The Ombudsman’s role and powers
- We investigate complaints about ‘maladministration’ and ‘service failure’. In this statement, I have used the word fault to refer to these.
- We must also consider whether any fault has had an adverse impact on the person making the complaint. I refer to this as ‘injustice’. If there has been fault which has caused significant injustice, or that could cause injustice to others in the future we may suggest a remedy. (Local Government Act 1974, sections 26(1) and 26A(1), as amended)
- If we are satisfied with an organisation’s actions or proposed actions, we can complete our investigation and issue a decision statement. (Local Government Act 1974, section 30(1B) and 34H(i), as amended)
- Under our information sharing agreement, we will share this decision with the Office for Standards in Education, Children’s Services and Skills (Ofsted).
What I have and have not investigated
Events from 28 March 2024
- The First-tier Tribunal (Special Educational Needs and Disability) considers appeals against council decisions regarding special educational needs. We refer to it as the Tribunal in this decision statement
- I have not investigated Mr and Mrs X’s complaint about issues relating to the naming of P’s placement which arose after 28 March 2024.
- This is because:
- We cannot investigate a complaint if someone has appealed to a tribunal about the same matter;
- The courts have established that if someone has appealed to the Tribunal, the law says we cannot investigate any matter which was part of, was connected to, or could have been part of, the appeal to the Tribunal. (R (on application of Milburn) v Local Government and Social Care Ombudsman [2023] EWCA Civ 207); and
- The period we cannot investigate starts from the date the appealable decision is made and given to the parents or young person. If the parent or young person goes on to appeal then the period that we cannot investigate ends when the Tribunal comes to its decision, or if the appeal is withdrawn or conceded.

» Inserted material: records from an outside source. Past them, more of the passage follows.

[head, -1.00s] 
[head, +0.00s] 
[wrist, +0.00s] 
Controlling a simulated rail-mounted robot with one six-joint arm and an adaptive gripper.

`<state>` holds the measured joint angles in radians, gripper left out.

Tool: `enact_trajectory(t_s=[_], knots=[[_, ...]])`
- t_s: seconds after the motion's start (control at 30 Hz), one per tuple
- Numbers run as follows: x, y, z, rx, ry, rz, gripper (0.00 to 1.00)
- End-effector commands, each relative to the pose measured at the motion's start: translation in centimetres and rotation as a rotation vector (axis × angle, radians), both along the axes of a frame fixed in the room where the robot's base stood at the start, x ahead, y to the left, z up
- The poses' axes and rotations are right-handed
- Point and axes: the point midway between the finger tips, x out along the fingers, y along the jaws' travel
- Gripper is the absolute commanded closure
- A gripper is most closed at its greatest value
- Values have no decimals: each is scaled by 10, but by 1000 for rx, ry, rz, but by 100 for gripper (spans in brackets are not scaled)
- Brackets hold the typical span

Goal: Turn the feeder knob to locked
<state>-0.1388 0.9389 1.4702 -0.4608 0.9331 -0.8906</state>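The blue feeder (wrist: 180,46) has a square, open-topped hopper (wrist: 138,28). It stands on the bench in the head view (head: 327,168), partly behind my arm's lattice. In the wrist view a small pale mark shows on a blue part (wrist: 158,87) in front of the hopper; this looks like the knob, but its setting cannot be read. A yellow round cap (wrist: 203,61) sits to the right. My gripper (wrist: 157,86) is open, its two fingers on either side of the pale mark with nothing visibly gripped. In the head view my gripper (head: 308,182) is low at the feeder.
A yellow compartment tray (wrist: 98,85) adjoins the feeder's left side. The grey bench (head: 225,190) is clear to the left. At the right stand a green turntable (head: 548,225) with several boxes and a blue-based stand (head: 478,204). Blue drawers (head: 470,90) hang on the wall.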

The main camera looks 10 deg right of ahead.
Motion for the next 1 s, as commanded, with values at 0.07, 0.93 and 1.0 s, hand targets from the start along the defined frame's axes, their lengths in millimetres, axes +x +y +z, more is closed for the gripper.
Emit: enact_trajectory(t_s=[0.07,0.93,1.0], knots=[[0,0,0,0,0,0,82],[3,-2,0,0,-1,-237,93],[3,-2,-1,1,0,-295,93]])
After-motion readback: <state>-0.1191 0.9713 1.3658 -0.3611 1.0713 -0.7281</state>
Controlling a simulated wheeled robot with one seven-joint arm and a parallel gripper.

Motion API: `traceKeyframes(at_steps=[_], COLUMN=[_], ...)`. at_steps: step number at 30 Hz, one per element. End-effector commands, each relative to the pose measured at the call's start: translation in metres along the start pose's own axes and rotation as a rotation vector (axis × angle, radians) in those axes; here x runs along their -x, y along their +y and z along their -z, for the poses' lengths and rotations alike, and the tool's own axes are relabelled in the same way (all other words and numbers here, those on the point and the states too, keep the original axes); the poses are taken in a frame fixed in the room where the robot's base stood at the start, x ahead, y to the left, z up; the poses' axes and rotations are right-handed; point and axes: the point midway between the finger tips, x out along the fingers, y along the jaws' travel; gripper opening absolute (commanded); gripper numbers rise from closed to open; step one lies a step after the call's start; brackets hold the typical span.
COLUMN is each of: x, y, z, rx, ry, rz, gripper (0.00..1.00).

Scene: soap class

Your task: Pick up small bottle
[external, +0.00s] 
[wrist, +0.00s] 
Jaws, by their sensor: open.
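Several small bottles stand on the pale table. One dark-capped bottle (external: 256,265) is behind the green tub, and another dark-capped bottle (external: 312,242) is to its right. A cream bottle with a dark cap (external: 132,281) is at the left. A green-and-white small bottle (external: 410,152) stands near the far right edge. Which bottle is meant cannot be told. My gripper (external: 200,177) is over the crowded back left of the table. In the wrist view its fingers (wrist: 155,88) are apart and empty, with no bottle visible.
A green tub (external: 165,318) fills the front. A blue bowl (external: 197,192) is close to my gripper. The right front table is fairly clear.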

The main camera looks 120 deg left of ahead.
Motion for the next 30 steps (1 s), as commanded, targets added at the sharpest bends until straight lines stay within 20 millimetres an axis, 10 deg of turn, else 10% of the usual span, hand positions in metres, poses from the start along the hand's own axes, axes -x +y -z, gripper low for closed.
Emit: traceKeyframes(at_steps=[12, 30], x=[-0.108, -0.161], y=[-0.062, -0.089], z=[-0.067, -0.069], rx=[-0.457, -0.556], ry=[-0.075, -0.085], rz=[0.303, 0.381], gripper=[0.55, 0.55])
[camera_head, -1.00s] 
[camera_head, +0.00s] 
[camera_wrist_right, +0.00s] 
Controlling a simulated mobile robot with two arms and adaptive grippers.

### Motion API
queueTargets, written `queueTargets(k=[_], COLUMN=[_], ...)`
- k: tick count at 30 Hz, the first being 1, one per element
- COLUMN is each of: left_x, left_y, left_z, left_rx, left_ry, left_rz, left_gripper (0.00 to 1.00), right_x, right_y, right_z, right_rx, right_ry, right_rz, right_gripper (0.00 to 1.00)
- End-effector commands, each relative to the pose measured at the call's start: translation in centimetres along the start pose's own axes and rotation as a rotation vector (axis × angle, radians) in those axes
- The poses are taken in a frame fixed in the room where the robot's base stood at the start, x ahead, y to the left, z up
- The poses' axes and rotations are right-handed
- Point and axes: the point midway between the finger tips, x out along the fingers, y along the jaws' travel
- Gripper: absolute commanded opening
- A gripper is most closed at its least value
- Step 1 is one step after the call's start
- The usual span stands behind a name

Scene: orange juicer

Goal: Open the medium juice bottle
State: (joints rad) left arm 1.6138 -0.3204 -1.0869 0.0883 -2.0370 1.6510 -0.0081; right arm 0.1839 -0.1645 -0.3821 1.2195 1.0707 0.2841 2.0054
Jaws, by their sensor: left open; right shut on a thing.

- Mr and Mrs X had the right to appeal against the Council’s decision to name a mainstream school as P’s placement in the final plan issued on 28 March 2024. They went on to appeal to the Tribunal against this decision.
- On this basis, I consider the complaint about the delay in naming Mr and Mrs X’s preferred school as P’s placement for September 2024 was part of their appeal to the Tribunal.
P’s alternative provision from March 2024
- I have investigated that part of Mr and Mrs X’s complaint about P’s alternative provision which concerns the period from March to July 2024. This is because:
- we can look at matters that do not have a right of appeal, are not connected to an appeal, or are not a consequence of an appeal. For example, alternative education when the reason the child or young person is not attending education is, in our view, not connected to or is not a consequence of a matter that was, or could have been, part of an appeal to the Tribunal; and
- in my view, Mr and Mrs X’s complaint about the Council’s continuing failure to make alternative provision for P from September 2023 to July 2024 is not connected to their appeal about the naming of P’s placement from September 2024.
How I considered this complaint
- I considered evidence provided by Mr and Mrs X and the Council as well as relevant law, policy and guidance.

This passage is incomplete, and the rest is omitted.